It's been awhile since I did a post about Writing Workshop! My kiddos and I spent the month of January knee-deep in persuasive writing. I am incredibly pleased with their improvement over the course of the month, and happy to report that they have turned out some fabulous final products!
To start off the unit and hook them in, I gathered the class on the carpet, adopted a very serious tone, and said,
5th graders, I have some very sad news to share with you. Mr. Principal has been thinking about canceling lunch recess. He thinks you guys need more learning time in your school day and that we don't have time to go outside for lunch recess. However, he is still considering the decision. I was thinking that maybe we could write him a letter to convince him how important lunch recess is. What do you think?

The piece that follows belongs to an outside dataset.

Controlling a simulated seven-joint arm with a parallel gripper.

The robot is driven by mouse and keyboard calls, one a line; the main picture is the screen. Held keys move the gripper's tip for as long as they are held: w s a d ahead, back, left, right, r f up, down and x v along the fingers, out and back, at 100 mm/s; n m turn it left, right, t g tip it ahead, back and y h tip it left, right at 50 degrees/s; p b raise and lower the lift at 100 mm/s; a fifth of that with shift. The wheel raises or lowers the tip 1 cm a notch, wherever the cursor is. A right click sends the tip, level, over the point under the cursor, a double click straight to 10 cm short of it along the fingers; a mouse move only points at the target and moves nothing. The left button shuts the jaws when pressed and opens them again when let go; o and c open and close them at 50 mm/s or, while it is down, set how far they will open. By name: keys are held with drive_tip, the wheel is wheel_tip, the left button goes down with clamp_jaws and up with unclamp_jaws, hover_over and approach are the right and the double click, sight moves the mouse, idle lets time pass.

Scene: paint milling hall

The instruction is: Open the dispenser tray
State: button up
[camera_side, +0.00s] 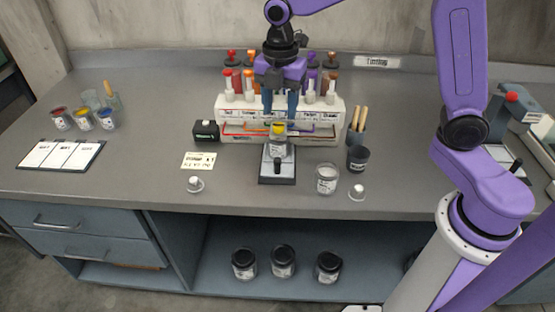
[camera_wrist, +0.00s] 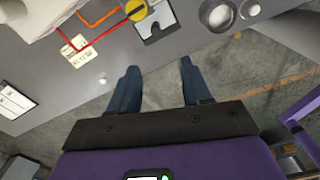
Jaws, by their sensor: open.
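The white dispenser (camera_side: 235,124) stands at the back middle of the bench, with red, orange and purple-topped pumps and coloured lines along its front. My gripper (camera_side: 280,108) is open and empty, pointing down in front of the dispenser above the jar. In the wrist view its fingers (camera_wrist: 158,68) are apart with nothing between them. The gripper hides the dispenser's middle.
A black box (camera_side: 206,131) and a card (camera_side: 198,161) lie left of the stand. Paint cups (camera_side: 82,119) stand far left.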

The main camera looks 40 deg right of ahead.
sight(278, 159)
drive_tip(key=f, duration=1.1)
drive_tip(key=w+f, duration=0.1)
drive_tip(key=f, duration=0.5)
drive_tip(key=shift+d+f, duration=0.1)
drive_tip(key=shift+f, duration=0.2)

Needless to say, the kiddos were outraged. To give you a little back story, our principal no longer allows us to take our class out for 5-10 minute "classroom recess" in addition to the lunch recess, so this was both especially terrible and especially believable news. We started out with brainstorming the different reasons that lunch recess was important. After the kids brainstormed with partners and shared with the class, I discussed the importance of appealing to one's audience in writing. If our audience was Mr. Principal, then we would need to choose reasons that Mr. Principal would think were valid. (i.e. not "it's fun" and "we like kickball.") The kids settled on three strong reasons, and we began to fill out a graphic organizer together on chart paper.
One of my big goals for this unit has been to get the kiddos to use second order support as well as strong, detailed examples to support their main points. So, during this shared activity I really pushed them to elaborate on their reasons. Why does lunch recess help us learn? Why is social time at recess important? Why will Mr. Principal think that's important?? After spending a day or two planning our shared letter, I modeled using the graphic organizer to write a letter. I used to do this on chart paper, but this year have been hooking up my laptop to the LCD projector and typing. So much faster and easier.

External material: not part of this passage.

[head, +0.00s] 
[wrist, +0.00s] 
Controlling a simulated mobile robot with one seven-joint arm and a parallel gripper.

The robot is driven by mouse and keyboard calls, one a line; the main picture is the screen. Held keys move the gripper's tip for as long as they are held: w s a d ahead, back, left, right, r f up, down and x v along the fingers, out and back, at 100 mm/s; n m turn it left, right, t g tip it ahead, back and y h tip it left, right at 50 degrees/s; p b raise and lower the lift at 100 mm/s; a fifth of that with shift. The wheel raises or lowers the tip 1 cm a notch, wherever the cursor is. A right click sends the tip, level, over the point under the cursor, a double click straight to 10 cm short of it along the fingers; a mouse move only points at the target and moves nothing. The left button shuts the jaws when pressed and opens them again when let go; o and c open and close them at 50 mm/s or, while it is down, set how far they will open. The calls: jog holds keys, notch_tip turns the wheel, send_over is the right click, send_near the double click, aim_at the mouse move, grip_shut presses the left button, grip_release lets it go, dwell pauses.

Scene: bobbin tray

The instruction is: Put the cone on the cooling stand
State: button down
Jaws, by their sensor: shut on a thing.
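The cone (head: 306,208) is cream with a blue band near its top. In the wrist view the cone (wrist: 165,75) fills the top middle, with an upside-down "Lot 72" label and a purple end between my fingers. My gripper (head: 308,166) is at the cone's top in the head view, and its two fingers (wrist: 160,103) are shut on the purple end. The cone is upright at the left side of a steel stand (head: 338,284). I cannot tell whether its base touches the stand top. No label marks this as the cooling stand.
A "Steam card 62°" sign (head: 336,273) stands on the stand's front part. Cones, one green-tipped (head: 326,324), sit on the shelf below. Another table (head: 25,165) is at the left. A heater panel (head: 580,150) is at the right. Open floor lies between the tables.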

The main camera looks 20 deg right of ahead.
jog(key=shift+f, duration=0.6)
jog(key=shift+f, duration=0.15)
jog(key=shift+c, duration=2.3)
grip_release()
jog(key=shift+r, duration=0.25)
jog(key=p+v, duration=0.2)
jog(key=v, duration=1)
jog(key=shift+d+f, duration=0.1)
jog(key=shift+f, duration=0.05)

Anyways, after we finished the letter, I shared with the kiddos that lunch recess was not really going to be cancelled. We talked about the purpose behind persuasive writing (connecting it back to our Author's Purpose lessons), and began to brainstorm different things we would all like to have that we could write our own letters asking for. The kids came up with topics like their own bedroom, a cell phone, a pet, lockers, hot lunches at school, and a later start time to the school day. Then, we used this graphic organizer from Read Write Think to start planning.
Over the next few days, the kids worked on their graphic organizers and rough drafts. I taught mini-lessons on topics including second order support, persuasive transitions, strong conclusions, and varied sentences. Here are some of the anchor charts we made and used.

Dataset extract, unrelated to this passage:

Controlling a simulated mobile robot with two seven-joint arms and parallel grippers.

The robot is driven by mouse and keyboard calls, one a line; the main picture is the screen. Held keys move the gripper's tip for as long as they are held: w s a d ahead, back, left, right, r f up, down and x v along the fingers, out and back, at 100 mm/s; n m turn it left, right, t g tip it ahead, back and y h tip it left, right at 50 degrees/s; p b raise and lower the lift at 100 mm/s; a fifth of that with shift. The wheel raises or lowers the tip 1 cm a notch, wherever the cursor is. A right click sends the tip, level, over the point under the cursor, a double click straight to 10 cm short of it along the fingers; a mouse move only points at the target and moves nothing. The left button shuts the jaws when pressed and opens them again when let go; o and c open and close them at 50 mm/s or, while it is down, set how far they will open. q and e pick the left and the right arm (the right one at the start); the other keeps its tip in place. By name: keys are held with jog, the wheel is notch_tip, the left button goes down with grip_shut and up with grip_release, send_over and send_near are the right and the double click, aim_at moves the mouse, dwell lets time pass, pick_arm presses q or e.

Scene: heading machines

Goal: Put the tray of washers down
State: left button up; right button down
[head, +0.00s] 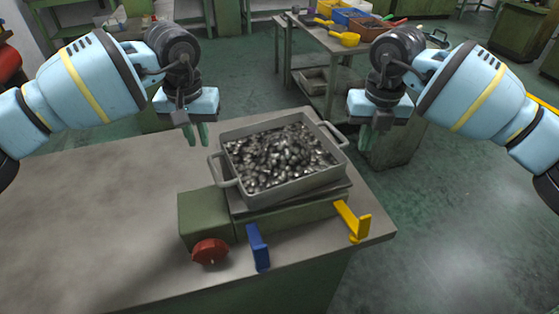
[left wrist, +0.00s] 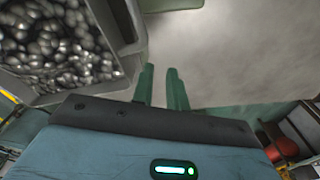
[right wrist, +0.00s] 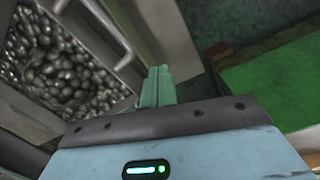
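The grey tray (head: 300,187) is full of shiny metal washers (head: 280,155). It rests, turned at an angle, on the plate of a green bench device (head: 205,217), with a loop handle at its left and right ends. My left gripper (head: 197,135) is above and behind the left handle, open and empty; a gap shows between its fingers in the left wrist view (left wrist: 162,88). My right gripper (head: 369,135) is beyond the right handle, clear of it. Its fingers lie together with nothing between them in the right wrist view (right wrist: 157,86).
The device has a red knob (head: 210,251), a blue lever (head: 258,247) and a yellow lever (head: 353,222) at its front. The grey workbench (head: 95,215) is bare to the left. Its right edge is close to the device. A bench with bins (head: 350,18) stands behind.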

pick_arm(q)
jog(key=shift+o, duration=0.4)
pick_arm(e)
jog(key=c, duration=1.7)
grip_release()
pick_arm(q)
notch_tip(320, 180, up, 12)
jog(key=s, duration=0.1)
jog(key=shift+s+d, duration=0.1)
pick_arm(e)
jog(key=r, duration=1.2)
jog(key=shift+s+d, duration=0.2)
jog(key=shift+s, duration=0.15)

To help with varied sentences, I also had students go through their writing and underline the first word in each sentence. Then, we worked on restructuring sentences to change up the starting words.
After the kiddos finished their letters, I gave them a choice of 4 or so other topics to write an essay about. We talked about how essays are different from letters, and worked on writing strong introductions, reviewing the "hooks" we learned earlier this year. Again, the kids wrote about similar things, including hot lunches, fast food for school lunch, school uniforms, kids having the right to vote, and lockers at school. The essays are turning out great too! All in all, a successful writing unit.